Least recently used (LRU)
The least recently used (LRU) replacement policy evicts data elements from the cache based on them not being used recently. LRU caching can maintain a high hit ratio for workloads with high temporal locality. If recently accessed data in the cache is likely to be accessed shortly, LRU will ensure that relevant data stays in the cache. On the other hand, if your workload has a low degree of locality, LRU can perform worse than not caching at all because your workload may bring data to the cache that you never reuse, resulting in high overhead from caching and evicting.
Figure 6.7 illustrates the LRU policy in action. In the first step, there is a get(A) operation to look up the cached value for key A, which makes A the most recently used element. The cache also has two other aspects, B and C, where the latter is the least recently used element and, therefore, the candidate for eviction.
In the second step, there is a get(C) operation to look up the cached value for key C, making that now the most recently used element. Element B becomes the least recently used one.
Finally, there is a get(D) operation to look up the cached value for the key D. As the cache is already fully occupied, element B, the least recently used one, is evicted, making room for D, which is now the most recently used element. Element A becomes the least recently used one and, therefore, the candidate for eviction if we again run out of space in the cache.

Figure 6.7 The least recently used (LRU) replacement policy evicts values from the cache based on when they were last accessed.
Least frequently used (LFU)
The least frequently used (LFU) replacement policy evicts data elements based on how frequently they are used. Unlike with LRU, the LFU replacement policy does not rely on the recency of data access but on the frequency. LFU can maintain a high cache hit ratio and, therefore, low-latency access for workloads where accesses to different elements are irregular. For example, LFU may be a good fit for a content delivery network (CDN) to ensure that the most popular assets are always in the cache over time, even if they have not been accessed recently.
Figure 6.8 shows an example of an LFU policy in action. In our example, the LFU cache records how many times an element has been accessed.
We first have a get(A) operation to look up the value for the key A, and at this point, A has been accessed 5 times, B has 2 accesses, and C has 10 accesses, making B the candidate for eviction.
In the second step, a get(C) operation increases the counter for C from 10 to 11, keeping B as the candidate for eviction.
Finally, in the third step, we have a get(D) operation, and as the cache is full, B is evicted to make room for D. The access counter for D is set to 1, making it the candidate for eviction.

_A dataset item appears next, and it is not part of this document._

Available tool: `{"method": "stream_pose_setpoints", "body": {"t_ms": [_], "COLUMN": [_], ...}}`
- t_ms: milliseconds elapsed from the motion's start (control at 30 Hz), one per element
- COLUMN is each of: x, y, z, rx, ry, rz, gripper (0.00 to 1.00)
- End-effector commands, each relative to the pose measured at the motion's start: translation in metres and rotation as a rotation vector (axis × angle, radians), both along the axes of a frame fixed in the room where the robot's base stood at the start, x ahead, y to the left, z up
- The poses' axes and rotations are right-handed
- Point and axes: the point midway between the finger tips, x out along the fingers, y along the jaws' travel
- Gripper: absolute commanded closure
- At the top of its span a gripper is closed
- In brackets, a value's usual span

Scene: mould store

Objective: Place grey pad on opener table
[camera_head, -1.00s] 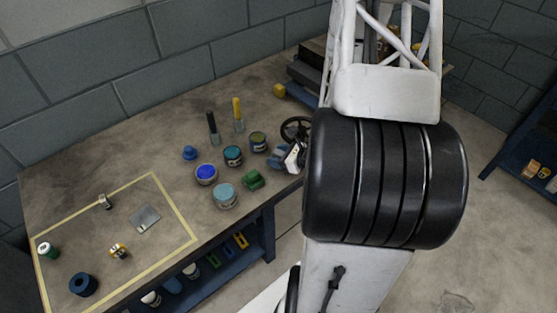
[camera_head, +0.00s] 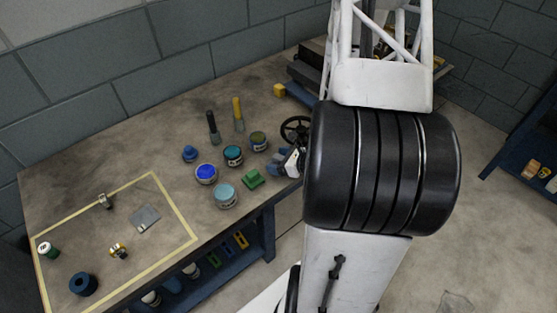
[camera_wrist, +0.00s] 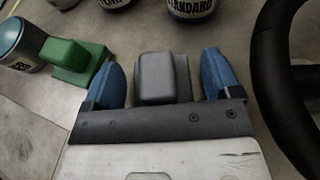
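The grey pad (camera_wrist: 163,78), a block with a raised rounded top, lies between my gripper's fingers in the wrist view. My gripper (camera_wrist: 165,80) has two blue fingers, one on each side of the pad, with a narrow gap visible at both sides. It is open around the pad. In the head view my gripper (camera_head: 284,160) is low at the right front edge of the workbench (camera_head: 130,150), and the pad cannot be made out there. I cannot tell which surface is the opener table; a blue table (camera_head: 510,160) stands at the far right.
A green pad (camera_head: 253,179) sits left of my gripper. Several tins, a blue-lidded one (camera_head: 206,173) among them, stand nearby. A black handwheel (camera_wrist: 270,70) is close at the gripper's right. A yellow-taped area (camera_head: 178,212) with a flat grey plate (camera_head: 145,218) lies at the left.

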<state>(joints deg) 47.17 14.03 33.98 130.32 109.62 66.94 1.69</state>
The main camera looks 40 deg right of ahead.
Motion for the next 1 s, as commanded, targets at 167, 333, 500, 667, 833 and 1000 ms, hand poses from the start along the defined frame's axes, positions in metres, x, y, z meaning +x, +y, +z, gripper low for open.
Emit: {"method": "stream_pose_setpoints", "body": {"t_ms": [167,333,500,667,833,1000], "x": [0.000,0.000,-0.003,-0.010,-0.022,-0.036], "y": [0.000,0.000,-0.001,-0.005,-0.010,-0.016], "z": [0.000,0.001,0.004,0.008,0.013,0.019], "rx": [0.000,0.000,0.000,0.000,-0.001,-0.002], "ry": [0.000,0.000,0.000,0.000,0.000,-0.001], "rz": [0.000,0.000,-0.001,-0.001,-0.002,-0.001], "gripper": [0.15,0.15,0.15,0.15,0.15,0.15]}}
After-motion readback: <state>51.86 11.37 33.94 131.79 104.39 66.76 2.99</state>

Figure 6.8 The least frequently used (LFU) replacement policy evicts elements based on how frequently they are used.
First-in, first-out (FIFO) and SIEVE
The first-in, first-out (FIFO) replacement policy evicts data elements based on when they were added to the cache. When the cache is full, the element that was first added to the cache is evicted to make room for new elements. Although LRU has been considered the standard replacement policy, recent research suggests that a FIFO-based replacement technique with lazy promotion and quick demotion can outperform LRU.
With LRU, when a cache element is accessed, it is eagerly promoted by moving it to the head of the cache to ensure it remains in the cache. In contrast, the basic FIFO replacement policy has no promotion, as elements are evicted purely based on when they were added. However, you can extend basic FIFO with re-insertion, which lazily promotes elements in the cache at eviction time if they were accessed after the previous eviction round. If elements in the cache have not been used, FIFO quickly demotes elements, assuming that in most workloads, only a few elements are popular enough to warrant caching.
SIEVE is a recently invented cache replacement policy that is a variant of FIFO with re-insertion. Whereas FIFO with re-insertion adds elements at the head of the FIFO queue, SIEVE retains the element’s position at re-insertion.
Figure 6.9 shows the SIEVE replacement policy in action. In the first step, there is a get(A) operation to look up the cached value for A. The cache already has an element for A, so the lookup algorithm marks the A element as visited. The cache also maintains a pointer called hand, which points to the candidate element for eviction. In the first step, the hand points to the C element, which has not been visited.
The second step has a get(C) operation, and as C is already in the cache, it is marked as visited. The hand still points to C, a candidate for eviction.
The third step has a get(D) operation. However, the cache is full, which means an element needs to be evicted. The eviction algorithm first looks at C, pointed at by the hand, but it is not evicted because it has been visited. Instead, the algorithm marks C as not visited and moves the hand to B. As B has not been visited, it is evicted to make room for D, which is inserted at the head of the FIFO queue. The hand now points to A, currently the candidate for eviction. Of course, if eviction happens in the next step, A will only be set as not visited, and D will be evicted.

Figure 6.9 The SIEVE algorithm in action. The first-in, first-out (FIFO) replacement policy evicts elements based on when they were added to the cache. SIEVE is a variant of FIFO, which keeps track of cached elements that were accessed to avoid evicting hot elements.